İnsanlar değişir mi?
Tabii ki değişir. Her gün, her saniye insanı tecrübe ediyor. Ben bugün dünden farklı biriyim, ama değişmek derken şunu yapmam; atıyorum, o korku filmi o sevmiyorsa; ‘Ben de sevmem’ deyip, korku filmi izlemekten vazgeçmem. ‘Nesini sevmiyorsun, bak izle bir kere’ diye paylaşımcı olurum.
O zaman sen ilişki anlamında ne değişme ne de değiştirmeye çalışma taraftarısın.
Özgür olmak taraftarıyım. Kişi kendi gibi olduğu zaman doğru oluyor. Sadece ilişkiler için geçerli değil, her tür ilişkisi için geçerli. İkiyüzlü olmamak gerekiyor. Olduğun gibi olup, o şekilde kabullendirmek ve kabullenmek gerekiyor. Diğeri özgürlük kısıtlamak oluyor, o kişiyi başka şekle sokmak, karakterinden uzaklaştırmak oluyor. O zaman sen onun karakterine âşık olmamış oluyorsun. Biz daha ilk görüşmemizde bu sohbeti yaptık ve tamamen aynı mantığı güdüyorduk. Zaten bizi bir araya getiren, doğru insan dedirten şeyler de bu konuştuklarımız oldu. Aynı sıkıntıları tecrübe etmişiz ve belki bu yüzden birbirimizi doğru olarak gördük.
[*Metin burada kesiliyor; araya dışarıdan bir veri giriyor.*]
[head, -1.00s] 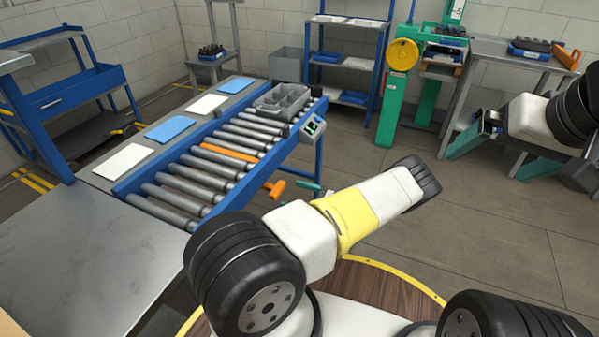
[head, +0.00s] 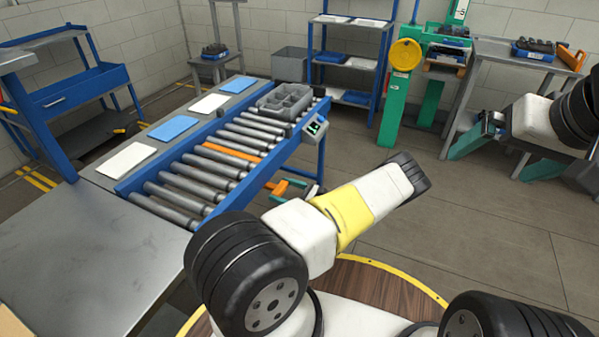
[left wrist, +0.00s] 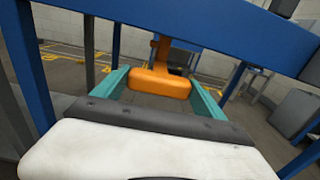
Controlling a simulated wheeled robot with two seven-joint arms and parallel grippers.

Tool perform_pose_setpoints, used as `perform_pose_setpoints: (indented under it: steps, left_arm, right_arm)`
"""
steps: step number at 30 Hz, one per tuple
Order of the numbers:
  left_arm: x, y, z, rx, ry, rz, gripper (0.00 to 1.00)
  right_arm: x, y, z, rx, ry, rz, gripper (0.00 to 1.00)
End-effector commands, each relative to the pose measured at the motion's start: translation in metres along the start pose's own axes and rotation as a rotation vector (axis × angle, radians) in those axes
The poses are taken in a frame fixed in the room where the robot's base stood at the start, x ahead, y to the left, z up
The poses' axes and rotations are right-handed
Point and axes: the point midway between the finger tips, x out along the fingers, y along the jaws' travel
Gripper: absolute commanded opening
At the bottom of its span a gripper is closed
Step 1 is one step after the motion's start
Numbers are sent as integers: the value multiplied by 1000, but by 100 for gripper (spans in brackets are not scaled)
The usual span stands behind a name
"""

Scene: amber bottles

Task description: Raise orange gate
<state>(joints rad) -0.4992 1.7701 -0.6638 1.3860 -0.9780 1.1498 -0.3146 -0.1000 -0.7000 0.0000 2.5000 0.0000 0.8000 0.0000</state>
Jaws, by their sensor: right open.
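The orange gate (head: 231,155) is a narrow orange strip across the roller conveyor, lying about level with the rollers. An orange handle (head: 276,187) sticks out below the conveyor's blue side rail; it also shows in the left wrist view (left wrist: 160,83), hanging under the rail. My left gripper (head: 281,193) is at the handle, its teal fingers spread on either side of it. In the left wrist view, the handle lies between the fingertips, close to both; firm contact cannot be made out. My right gripper (head: 484,163) is open and empty at the right, away from the conveyor.
A grey divided crate (head: 262,101) sits at the conveyor's far end, beside a small display box (head: 315,129). Blue and white sheets lie along the far side. A blue conveyor leg (head: 320,160) stands near my left gripper.

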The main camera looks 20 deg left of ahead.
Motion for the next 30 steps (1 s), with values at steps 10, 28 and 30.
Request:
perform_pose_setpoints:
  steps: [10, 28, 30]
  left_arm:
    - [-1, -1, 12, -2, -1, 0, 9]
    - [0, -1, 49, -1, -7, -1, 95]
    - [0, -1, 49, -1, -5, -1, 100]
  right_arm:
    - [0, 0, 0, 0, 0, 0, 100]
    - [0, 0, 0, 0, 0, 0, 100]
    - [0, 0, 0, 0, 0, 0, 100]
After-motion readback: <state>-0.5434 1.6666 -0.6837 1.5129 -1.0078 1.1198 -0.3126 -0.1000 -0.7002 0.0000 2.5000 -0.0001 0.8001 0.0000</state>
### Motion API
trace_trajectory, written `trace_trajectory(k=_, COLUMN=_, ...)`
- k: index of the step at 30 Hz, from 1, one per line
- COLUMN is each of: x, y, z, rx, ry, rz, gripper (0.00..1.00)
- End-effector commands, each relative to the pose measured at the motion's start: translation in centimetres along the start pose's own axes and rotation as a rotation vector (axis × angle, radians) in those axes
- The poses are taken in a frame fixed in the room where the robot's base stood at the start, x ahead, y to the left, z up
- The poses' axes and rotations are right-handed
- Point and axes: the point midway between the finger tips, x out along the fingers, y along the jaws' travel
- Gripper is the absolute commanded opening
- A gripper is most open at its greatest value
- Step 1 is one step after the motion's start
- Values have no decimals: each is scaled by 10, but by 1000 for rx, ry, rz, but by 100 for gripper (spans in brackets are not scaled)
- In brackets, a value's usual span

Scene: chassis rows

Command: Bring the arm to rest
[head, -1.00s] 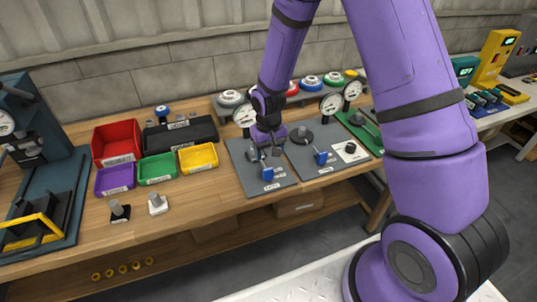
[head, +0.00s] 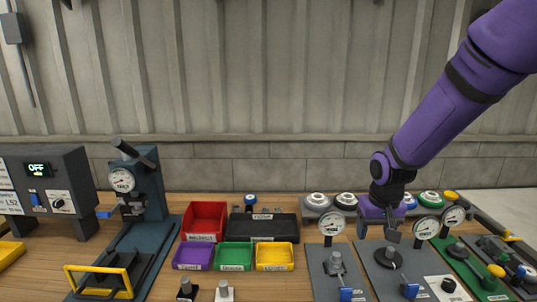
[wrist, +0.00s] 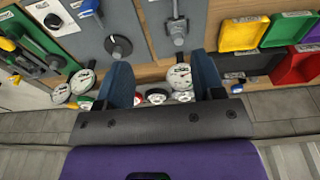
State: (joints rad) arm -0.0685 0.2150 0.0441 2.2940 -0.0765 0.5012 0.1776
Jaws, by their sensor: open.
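My purple arm (head: 455,95) comes in from the upper right of the head view and reaches down over the bench. My gripper (head: 392,234) hangs at the far side of a grey plate with a dark round knob (head: 388,258). In the wrist view my gripper (wrist: 163,82) shows two blue fingers set wide apart, with nothing held between them. Pressure gauges and round buttons show beyond and between the fingers. In the head view I cannot tell how far the fingertips are above the plate.
A grey plate with a lever valve (head: 335,264) lies left of the knob plate, and a green plate (head: 462,262) right. Gauges (head: 331,223) stand behind. A blue press (head: 148,190) stands further left.

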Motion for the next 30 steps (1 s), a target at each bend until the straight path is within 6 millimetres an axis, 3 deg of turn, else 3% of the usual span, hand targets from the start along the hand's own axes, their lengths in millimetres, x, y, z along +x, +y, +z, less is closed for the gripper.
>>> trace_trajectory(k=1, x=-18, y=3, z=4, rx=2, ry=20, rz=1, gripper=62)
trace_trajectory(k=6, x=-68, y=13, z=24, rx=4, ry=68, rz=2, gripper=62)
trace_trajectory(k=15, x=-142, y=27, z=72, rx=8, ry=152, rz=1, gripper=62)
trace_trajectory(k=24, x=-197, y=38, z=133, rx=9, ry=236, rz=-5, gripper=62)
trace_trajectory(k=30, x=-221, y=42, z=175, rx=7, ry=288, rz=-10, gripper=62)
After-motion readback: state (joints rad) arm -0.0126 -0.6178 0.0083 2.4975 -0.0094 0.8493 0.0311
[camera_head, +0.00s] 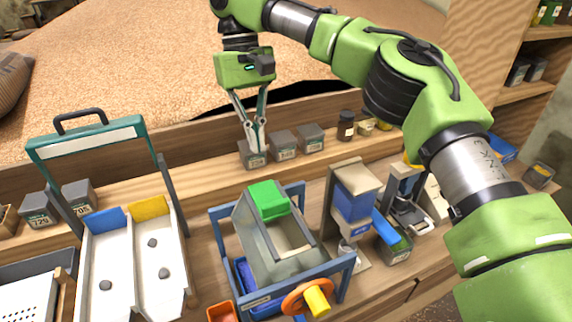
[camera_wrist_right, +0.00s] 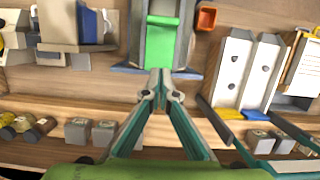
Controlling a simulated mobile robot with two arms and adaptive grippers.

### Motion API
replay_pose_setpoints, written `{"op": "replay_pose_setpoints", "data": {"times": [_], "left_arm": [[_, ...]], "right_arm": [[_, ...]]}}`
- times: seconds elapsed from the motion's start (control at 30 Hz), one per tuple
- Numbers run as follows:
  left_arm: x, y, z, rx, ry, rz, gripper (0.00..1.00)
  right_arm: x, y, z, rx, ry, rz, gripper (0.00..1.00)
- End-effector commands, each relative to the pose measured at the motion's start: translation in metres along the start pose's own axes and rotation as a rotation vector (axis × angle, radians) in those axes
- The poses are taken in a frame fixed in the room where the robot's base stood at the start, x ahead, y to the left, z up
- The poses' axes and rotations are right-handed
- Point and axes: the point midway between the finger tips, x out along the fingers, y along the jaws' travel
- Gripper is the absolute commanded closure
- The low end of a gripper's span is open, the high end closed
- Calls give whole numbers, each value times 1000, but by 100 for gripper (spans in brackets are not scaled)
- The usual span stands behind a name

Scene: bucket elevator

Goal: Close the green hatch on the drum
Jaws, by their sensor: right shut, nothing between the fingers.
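The grey drum (camera_head: 262,250) sits in a blue frame on the bench, with an orange wheel and yellow knob at its front. The green hatch (camera_head: 268,200) is at the drum's far upper end, and a pale, opening-like recess (camera_head: 291,238) shows in front of it. The hatch also shows in the right wrist view (camera_wrist_right: 161,43), just beyond my fingertips. My right gripper (camera_head: 255,149) points down behind the drum, above the small grey boxes, its fingers together and empty. It is apart from the hatch. My left gripper is not in view.
A two-lane white tray (camera_head: 130,262) with dark stones stands left of the drum. A blue-and-grey dispenser (camera_head: 352,205) stands to its right. Small grey boxes (camera_head: 283,146) line the back ledge. An orange cup (camera_head: 221,312) is at the drum's front left.

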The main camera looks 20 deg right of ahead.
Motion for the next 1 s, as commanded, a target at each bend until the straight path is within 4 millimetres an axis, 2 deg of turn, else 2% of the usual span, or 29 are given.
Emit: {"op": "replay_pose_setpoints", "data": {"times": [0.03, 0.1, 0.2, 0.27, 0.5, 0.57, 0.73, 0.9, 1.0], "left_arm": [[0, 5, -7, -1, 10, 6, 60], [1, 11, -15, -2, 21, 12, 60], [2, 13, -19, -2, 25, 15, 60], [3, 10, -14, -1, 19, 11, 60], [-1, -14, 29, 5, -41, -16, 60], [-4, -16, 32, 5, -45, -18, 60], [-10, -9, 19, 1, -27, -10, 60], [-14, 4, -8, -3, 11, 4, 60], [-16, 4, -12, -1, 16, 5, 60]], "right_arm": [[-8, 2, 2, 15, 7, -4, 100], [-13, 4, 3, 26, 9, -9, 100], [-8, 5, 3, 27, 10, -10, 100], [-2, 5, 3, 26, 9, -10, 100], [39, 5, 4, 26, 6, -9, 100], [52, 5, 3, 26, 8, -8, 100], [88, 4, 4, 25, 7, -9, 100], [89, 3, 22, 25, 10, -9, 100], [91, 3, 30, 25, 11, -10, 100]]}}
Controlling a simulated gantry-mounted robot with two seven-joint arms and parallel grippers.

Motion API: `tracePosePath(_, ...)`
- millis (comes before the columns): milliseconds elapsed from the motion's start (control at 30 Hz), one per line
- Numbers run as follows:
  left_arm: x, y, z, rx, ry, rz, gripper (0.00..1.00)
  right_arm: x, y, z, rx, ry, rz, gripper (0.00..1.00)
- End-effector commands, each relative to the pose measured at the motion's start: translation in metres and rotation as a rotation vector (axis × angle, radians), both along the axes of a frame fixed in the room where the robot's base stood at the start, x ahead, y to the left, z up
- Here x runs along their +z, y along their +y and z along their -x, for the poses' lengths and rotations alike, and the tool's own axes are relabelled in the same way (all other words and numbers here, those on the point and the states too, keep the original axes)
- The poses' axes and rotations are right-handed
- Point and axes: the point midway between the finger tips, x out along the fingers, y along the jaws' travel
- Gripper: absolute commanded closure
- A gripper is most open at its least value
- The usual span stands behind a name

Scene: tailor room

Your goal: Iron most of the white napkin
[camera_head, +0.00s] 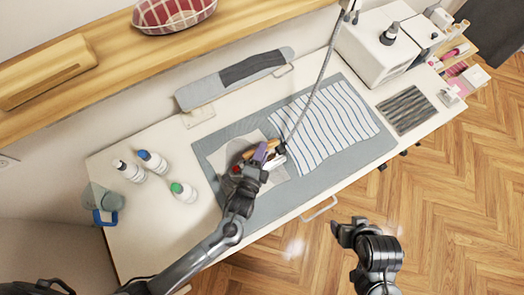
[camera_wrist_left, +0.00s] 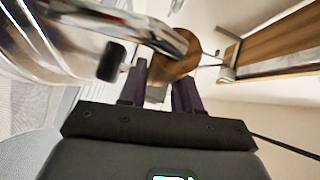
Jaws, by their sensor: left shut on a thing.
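The white napkin (camera_head: 220,160) lies on the grey ironing mat (camera_head: 212,182), partly hidden under my left gripper and the iron. The iron (camera_head: 276,160) is over the napkin's right part, with its hose rising from it; I cannot tell whether its sole touches the cloth. My left gripper (camera_head: 262,155) is shut on the iron's wooden handle. The left wrist view shows the dark fingers (camera_wrist_left: 163,90) on either side of the brown handle (camera_wrist_left: 180,67), beside the shiny metal body (camera_wrist_left: 90,35). My right gripper (camera_head: 341,229) is off the table's front edge, apart from everything; its jaws are unclear.
A blue-striped cloth (camera_head: 335,120) covers the mat's right part. Several bottles (camera_head: 153,161) stand at the left. A narrow sleeve board (camera_head: 235,78) lies behind. A white steam station (camera_head: 375,45) and a dark striped cloth (camera_head: 407,109) are at the right. The hose (camera_head: 318,85) crosses above the mat.

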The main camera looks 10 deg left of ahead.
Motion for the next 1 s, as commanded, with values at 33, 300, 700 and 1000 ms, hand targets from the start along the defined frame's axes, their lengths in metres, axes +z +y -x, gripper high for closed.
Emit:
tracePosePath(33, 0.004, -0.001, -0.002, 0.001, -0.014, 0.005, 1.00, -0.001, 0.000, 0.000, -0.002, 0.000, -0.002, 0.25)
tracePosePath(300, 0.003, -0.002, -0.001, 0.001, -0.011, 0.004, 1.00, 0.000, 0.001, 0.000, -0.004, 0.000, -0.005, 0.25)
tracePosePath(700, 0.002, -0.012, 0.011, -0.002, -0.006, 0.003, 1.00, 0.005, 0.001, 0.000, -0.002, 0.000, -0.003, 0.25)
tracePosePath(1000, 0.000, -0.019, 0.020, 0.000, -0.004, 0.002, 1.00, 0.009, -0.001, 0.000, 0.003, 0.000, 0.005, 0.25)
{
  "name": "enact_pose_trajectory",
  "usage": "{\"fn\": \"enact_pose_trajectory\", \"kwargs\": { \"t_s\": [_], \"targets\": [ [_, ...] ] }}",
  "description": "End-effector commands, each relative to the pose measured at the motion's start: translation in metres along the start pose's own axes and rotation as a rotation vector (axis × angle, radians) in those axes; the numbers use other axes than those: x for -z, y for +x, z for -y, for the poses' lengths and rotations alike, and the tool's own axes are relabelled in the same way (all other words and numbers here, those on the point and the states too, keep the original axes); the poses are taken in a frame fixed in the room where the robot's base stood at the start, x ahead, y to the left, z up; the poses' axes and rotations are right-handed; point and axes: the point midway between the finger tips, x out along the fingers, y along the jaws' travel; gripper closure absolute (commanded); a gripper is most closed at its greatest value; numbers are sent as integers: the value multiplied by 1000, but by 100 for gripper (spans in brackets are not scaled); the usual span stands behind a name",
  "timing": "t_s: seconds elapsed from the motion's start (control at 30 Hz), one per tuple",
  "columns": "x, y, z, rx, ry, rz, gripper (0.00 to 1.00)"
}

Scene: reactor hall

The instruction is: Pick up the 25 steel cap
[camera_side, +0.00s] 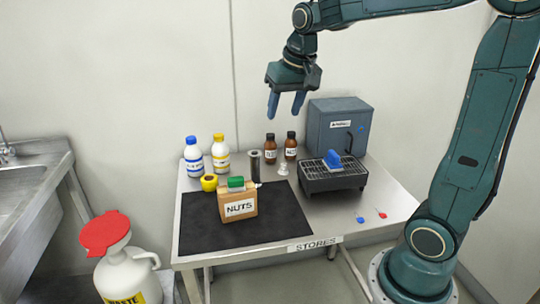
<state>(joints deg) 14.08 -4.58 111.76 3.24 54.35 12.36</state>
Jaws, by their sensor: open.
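My gripper (285,104) hangs above the back of the steel table, fingers pointing down, open and empty. I cannot make out any marking "25". A small pale, silvery piece (283,169) stands on the table below my gripper, in front of the brown bottles; it may be the steel cap, but it is too small to tell. A dark cylinder with a light rim (256,167) stands just to its left.
The table (345,217) also holds a NUTS box (238,204) on a black mat (205,232), white bottles (194,160), brown bottles (290,147), a yellow roll (209,182), a black slotted tray (325,182) with a blue item, and a grey cabinet (335,125).

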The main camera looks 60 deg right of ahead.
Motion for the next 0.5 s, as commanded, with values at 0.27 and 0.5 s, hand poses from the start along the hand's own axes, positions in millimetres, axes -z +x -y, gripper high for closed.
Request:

Kendini tarafsız değerlendirirsen, neden o play tuşu sende?
Yaa, o şakası tabii…
Şaka tabii ama bazen öyle bir şey olur ki bir kadın kimsenin yapamadığını yapar.
Yok, ben o kadar özgüvenli konuşamam. Sonuçta eşim bir oyuncak ya da kukla değil. Play tuşu da yok, o işin şakası… Aslında ‘playboy’ demeleri çok da rahatsız etmiyor beni. Başta önyargılıydım, neredeyse ilişkiden uzaklaşacaktım. O korkuyla devam etseydim, bugün o evliliği de yaşayamayabilirdim. Şans verdim, bir karşı karşıya gelelim, “Hop! N’oluyor kardeşim, senin aradığın kadın ben değilim” deme özgüveniyle gittim karşısına. Ama gördüğüm insan bambaşka bir yapıya sahipti. Herkes bir şeyler yaşadı, onun yaşamış olması bence daha iyi. O kadar playboy idi madem, sonunda geldiyse iyidir. Demek ki ben de fena değilim.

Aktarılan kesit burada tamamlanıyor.